What to produce —
Look through the material below. Copy every line with the string "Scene" in it.

● ● ●

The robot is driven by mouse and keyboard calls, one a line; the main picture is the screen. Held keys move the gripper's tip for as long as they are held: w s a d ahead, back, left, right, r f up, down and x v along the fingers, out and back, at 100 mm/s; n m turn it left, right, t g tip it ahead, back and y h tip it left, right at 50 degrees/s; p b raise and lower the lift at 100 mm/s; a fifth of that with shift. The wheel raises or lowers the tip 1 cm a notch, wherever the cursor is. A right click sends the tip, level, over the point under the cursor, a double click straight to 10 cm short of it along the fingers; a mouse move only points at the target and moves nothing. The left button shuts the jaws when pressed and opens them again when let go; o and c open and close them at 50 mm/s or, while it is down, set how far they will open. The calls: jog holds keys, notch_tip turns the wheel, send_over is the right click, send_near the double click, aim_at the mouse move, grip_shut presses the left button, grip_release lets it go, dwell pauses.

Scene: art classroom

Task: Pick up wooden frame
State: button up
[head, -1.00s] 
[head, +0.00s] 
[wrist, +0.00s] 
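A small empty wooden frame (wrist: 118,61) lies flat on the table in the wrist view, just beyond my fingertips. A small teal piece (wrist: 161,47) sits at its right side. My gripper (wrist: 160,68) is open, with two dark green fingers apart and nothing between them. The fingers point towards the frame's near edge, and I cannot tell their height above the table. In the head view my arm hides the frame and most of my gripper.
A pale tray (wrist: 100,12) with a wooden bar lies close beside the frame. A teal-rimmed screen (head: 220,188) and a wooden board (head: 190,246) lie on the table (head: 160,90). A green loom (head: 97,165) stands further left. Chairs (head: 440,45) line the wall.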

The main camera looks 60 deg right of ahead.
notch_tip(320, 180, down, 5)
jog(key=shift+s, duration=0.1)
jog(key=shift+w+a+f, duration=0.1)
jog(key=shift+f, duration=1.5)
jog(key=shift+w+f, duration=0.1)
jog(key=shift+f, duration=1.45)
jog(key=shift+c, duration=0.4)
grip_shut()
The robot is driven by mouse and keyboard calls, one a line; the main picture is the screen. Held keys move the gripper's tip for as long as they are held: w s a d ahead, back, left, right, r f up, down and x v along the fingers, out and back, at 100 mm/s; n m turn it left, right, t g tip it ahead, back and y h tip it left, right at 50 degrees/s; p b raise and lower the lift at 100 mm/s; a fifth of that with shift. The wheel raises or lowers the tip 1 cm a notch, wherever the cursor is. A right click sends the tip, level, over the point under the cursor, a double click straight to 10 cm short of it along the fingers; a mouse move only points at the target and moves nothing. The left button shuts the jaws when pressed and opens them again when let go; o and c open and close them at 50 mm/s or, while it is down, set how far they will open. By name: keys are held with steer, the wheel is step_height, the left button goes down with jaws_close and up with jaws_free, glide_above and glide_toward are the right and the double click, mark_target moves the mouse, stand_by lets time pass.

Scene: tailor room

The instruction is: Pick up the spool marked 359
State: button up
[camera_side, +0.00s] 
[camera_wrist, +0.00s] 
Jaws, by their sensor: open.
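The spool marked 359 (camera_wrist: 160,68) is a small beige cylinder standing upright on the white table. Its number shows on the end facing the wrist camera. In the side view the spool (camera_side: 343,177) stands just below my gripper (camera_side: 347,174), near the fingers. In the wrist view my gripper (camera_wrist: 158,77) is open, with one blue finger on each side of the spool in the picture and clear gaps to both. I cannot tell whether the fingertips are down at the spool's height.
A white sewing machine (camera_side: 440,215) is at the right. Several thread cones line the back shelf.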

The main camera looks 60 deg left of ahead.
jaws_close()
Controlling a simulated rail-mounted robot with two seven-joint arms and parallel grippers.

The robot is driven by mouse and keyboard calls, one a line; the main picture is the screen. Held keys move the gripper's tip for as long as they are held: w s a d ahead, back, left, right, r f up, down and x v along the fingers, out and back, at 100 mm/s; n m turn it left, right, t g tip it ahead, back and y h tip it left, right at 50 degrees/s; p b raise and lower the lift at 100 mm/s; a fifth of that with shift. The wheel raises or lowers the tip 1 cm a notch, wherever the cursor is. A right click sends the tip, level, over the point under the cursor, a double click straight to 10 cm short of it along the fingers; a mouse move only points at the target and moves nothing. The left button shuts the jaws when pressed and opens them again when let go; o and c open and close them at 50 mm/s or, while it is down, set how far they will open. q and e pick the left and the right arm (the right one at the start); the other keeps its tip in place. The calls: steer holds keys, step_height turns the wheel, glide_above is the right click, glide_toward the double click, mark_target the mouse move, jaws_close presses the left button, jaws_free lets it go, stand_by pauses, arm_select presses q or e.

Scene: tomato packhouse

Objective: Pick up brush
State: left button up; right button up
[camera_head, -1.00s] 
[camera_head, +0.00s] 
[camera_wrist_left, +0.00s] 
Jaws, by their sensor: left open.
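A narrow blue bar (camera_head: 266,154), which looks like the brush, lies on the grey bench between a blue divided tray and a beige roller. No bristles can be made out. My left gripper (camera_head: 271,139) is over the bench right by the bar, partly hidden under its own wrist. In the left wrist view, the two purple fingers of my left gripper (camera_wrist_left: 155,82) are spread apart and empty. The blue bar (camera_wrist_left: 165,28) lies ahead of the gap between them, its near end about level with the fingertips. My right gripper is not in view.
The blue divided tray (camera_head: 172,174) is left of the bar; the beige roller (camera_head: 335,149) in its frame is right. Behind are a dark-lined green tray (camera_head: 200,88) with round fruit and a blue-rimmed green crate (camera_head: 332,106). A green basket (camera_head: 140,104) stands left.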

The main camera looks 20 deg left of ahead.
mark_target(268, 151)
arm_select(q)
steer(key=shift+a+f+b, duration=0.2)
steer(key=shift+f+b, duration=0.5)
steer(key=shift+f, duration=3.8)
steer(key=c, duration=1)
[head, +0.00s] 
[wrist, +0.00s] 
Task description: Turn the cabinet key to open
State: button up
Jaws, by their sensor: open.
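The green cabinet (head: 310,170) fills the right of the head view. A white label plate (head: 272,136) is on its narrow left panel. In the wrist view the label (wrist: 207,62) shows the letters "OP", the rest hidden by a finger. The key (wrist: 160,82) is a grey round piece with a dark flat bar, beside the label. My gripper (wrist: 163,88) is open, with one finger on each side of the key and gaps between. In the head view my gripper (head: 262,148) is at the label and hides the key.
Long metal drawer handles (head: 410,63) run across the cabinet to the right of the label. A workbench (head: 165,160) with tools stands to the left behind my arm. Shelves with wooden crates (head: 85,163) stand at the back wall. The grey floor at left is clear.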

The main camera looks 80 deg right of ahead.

● ● ●

Written response —
Scene: art classroom
Scene: tailor room
Scene: tomato packhouse

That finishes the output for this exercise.